SET EXERCISE
Look through the data and write out every line with the word "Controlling" in it.

SUPPLIED INFORMATION
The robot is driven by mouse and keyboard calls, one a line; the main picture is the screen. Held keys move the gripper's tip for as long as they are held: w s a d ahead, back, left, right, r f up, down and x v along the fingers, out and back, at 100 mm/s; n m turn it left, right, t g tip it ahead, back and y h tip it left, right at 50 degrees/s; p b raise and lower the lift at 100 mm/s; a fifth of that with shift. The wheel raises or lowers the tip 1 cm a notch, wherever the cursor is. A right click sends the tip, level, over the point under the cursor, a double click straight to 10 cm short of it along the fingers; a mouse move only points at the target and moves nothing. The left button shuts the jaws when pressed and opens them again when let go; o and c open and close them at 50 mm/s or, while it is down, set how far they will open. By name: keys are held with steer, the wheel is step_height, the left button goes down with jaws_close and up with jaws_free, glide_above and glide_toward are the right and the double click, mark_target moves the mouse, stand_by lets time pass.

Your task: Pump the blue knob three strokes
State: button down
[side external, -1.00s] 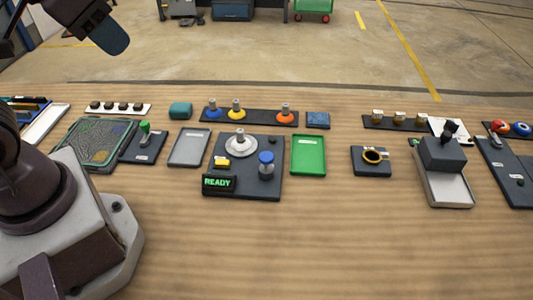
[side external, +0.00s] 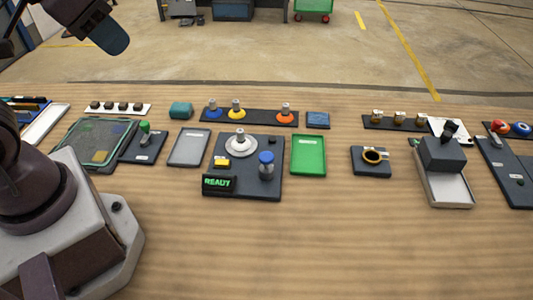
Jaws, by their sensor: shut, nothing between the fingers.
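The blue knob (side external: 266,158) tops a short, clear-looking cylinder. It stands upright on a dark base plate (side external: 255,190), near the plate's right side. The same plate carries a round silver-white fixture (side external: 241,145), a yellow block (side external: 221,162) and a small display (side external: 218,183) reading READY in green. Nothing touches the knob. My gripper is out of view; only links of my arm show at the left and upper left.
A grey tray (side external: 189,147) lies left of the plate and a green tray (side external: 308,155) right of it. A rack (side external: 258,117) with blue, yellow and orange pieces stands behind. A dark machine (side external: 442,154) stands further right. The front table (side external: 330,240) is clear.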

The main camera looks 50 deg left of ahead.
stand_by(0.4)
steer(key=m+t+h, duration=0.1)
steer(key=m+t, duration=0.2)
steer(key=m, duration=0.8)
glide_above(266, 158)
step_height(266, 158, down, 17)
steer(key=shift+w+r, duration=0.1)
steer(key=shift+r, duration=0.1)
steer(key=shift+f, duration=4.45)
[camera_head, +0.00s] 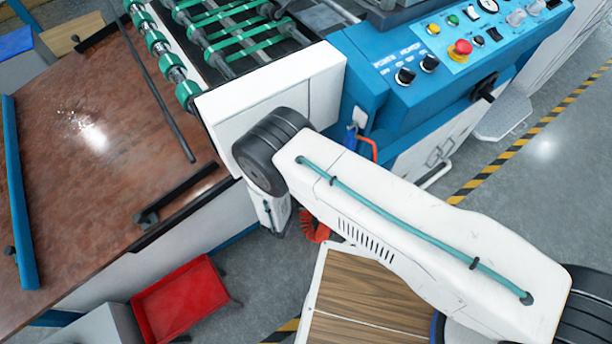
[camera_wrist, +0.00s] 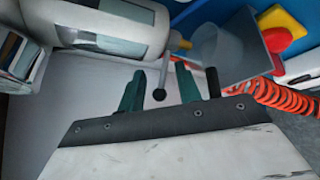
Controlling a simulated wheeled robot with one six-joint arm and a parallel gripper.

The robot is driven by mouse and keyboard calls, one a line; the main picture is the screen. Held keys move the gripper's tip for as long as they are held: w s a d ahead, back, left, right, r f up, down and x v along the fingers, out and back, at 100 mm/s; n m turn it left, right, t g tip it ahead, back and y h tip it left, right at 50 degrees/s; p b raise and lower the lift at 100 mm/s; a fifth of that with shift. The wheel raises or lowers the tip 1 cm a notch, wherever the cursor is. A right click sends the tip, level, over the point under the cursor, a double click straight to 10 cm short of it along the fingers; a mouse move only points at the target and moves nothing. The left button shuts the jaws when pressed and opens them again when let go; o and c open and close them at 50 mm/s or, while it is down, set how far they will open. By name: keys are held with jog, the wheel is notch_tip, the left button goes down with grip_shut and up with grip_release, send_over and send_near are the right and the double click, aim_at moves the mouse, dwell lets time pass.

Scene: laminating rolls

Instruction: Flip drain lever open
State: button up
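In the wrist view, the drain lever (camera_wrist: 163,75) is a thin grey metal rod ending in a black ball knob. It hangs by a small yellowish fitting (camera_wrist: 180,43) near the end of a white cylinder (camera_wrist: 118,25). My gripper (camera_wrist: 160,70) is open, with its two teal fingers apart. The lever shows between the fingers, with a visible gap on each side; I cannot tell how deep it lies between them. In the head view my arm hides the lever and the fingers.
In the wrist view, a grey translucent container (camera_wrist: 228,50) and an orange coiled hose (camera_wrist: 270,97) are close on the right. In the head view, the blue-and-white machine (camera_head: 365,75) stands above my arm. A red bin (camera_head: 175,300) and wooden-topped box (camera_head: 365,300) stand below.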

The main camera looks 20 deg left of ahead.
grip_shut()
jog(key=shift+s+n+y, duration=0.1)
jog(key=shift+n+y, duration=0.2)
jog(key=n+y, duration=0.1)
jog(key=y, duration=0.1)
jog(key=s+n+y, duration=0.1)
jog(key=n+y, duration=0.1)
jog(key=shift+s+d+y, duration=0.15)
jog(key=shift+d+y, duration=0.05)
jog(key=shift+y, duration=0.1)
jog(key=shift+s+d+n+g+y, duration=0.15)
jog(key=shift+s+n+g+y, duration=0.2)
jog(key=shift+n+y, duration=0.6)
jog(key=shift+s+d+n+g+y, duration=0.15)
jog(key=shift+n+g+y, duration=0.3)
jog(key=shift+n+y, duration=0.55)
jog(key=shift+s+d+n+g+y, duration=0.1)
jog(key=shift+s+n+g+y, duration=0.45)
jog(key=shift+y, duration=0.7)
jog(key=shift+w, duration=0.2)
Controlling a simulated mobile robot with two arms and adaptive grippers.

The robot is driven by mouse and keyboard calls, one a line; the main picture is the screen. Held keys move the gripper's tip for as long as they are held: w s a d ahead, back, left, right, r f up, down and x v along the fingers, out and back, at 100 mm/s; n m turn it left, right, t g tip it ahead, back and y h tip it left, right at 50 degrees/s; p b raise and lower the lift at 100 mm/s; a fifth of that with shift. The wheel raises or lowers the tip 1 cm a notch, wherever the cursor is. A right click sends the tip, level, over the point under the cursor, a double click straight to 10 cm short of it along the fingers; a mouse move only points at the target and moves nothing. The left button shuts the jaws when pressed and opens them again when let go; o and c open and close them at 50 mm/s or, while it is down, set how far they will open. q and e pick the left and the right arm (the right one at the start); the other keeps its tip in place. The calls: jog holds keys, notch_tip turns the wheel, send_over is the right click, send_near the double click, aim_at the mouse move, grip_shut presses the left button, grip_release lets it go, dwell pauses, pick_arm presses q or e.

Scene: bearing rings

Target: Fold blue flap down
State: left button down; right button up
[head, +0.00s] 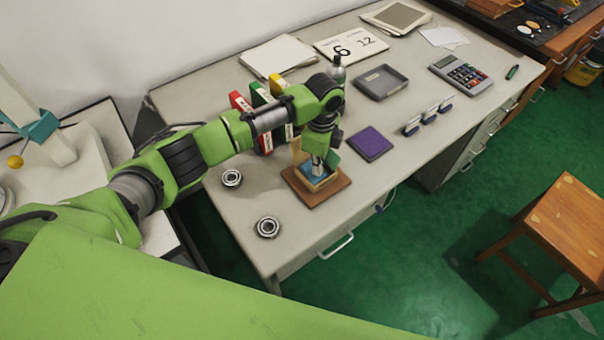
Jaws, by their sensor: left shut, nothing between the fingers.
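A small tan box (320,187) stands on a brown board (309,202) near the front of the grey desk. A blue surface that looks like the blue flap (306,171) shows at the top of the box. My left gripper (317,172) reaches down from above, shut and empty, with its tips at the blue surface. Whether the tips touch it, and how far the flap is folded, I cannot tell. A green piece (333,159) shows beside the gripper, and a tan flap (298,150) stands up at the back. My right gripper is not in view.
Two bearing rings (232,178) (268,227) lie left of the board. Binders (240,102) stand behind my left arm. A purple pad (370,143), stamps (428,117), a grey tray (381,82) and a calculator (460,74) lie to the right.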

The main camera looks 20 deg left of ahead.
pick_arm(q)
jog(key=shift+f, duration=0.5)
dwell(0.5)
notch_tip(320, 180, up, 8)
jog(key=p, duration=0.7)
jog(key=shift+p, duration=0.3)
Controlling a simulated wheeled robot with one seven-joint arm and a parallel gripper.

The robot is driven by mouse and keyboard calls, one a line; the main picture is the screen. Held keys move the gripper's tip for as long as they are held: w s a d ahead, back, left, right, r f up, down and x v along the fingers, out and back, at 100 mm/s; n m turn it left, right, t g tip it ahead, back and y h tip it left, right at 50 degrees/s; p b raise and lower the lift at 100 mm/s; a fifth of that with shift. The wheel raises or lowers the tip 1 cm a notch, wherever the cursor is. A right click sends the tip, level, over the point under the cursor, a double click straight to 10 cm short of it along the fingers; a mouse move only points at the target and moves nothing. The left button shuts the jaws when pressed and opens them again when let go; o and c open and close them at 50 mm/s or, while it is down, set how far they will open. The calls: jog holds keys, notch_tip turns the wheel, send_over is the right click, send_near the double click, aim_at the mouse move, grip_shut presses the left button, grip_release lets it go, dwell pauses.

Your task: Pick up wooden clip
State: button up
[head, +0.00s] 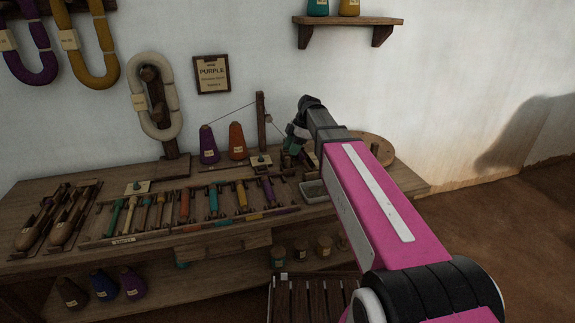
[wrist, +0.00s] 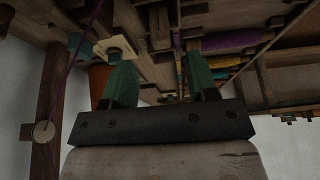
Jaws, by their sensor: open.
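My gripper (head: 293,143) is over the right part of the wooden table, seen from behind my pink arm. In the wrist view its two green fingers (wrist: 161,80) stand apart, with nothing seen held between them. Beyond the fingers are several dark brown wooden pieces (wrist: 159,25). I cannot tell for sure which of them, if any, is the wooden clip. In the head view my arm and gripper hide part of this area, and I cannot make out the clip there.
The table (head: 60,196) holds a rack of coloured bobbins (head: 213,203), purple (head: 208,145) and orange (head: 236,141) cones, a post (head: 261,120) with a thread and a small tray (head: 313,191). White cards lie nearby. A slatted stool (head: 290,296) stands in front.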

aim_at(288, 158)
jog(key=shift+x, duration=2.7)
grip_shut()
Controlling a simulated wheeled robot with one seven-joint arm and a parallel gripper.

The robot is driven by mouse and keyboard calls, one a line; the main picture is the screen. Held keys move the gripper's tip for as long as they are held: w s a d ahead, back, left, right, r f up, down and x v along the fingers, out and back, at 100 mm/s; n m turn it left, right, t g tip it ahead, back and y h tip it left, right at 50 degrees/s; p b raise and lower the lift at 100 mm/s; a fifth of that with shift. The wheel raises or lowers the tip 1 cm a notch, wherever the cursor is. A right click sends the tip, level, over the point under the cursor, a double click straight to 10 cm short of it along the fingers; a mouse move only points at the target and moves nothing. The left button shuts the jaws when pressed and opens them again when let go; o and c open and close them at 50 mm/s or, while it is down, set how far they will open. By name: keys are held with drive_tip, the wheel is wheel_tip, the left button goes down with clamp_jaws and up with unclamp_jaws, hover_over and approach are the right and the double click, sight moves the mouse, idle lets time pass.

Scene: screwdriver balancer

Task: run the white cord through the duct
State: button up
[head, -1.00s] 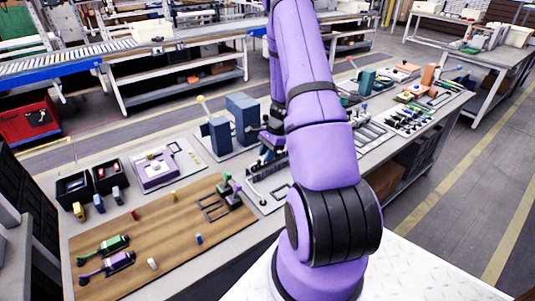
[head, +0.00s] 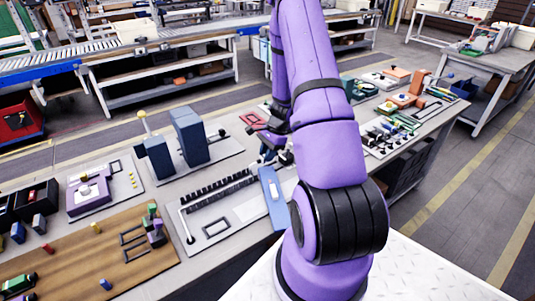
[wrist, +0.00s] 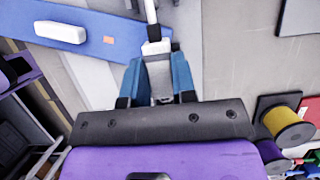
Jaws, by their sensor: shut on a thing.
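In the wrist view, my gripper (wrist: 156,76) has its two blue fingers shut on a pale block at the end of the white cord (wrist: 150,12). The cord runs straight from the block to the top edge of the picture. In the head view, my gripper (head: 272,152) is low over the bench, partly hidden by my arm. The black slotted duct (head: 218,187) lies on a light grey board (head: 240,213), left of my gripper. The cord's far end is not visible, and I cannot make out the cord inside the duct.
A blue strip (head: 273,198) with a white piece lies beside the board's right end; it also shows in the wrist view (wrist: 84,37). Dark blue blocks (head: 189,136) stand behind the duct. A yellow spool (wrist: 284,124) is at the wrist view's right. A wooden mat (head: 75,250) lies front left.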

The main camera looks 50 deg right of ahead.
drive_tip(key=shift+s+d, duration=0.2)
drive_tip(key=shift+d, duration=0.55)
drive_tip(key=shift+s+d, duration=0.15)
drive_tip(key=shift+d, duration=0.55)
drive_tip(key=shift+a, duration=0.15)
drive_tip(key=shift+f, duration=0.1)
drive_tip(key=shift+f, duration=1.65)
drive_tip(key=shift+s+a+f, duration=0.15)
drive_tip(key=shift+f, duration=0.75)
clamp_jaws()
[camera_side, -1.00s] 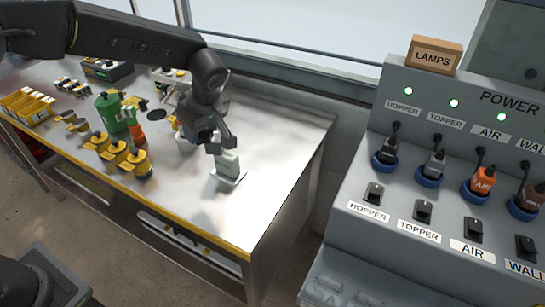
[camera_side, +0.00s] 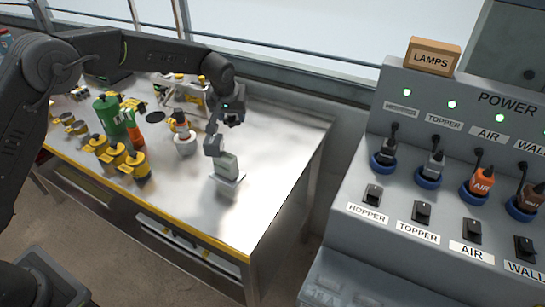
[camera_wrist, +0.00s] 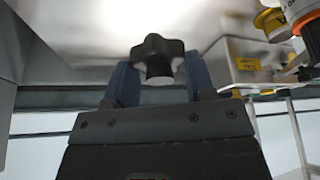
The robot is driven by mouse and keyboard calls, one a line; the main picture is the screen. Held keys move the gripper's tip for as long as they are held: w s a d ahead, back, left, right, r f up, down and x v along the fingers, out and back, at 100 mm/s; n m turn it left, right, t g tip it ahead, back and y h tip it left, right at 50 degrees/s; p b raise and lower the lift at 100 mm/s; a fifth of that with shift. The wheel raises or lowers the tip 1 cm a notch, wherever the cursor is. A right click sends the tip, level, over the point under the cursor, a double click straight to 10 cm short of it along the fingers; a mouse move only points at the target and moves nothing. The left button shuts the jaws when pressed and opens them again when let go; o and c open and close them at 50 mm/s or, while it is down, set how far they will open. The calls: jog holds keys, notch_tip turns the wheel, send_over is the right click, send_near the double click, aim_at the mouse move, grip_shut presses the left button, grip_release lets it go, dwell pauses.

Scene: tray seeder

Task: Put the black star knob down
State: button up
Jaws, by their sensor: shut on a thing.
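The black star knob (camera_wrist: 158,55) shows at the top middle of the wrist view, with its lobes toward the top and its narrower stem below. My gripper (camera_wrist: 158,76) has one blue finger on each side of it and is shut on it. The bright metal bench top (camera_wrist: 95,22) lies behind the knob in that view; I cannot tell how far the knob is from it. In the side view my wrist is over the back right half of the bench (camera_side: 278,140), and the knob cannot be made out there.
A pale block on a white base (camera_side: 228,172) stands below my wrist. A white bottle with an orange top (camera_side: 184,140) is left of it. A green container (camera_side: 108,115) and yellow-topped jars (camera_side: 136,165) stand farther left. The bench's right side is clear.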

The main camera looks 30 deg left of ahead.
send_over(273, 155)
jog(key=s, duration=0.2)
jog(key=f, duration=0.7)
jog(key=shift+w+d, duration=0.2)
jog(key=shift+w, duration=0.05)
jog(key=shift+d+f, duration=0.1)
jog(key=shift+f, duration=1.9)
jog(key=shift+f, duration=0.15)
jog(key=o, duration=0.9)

EXERCISE SOLUTION
Controlling a simulated wheeled robot with one six-joint arm and a parallel gripper.
Controlling a simulated mobile robot with two arms and adaptive grippers.
Controlling a simulated wheeled robot with one seven-joint arm and a parallel gripper.
Controlling a simulated wheeled robot with one seven-joint arm and a parallel gripper.

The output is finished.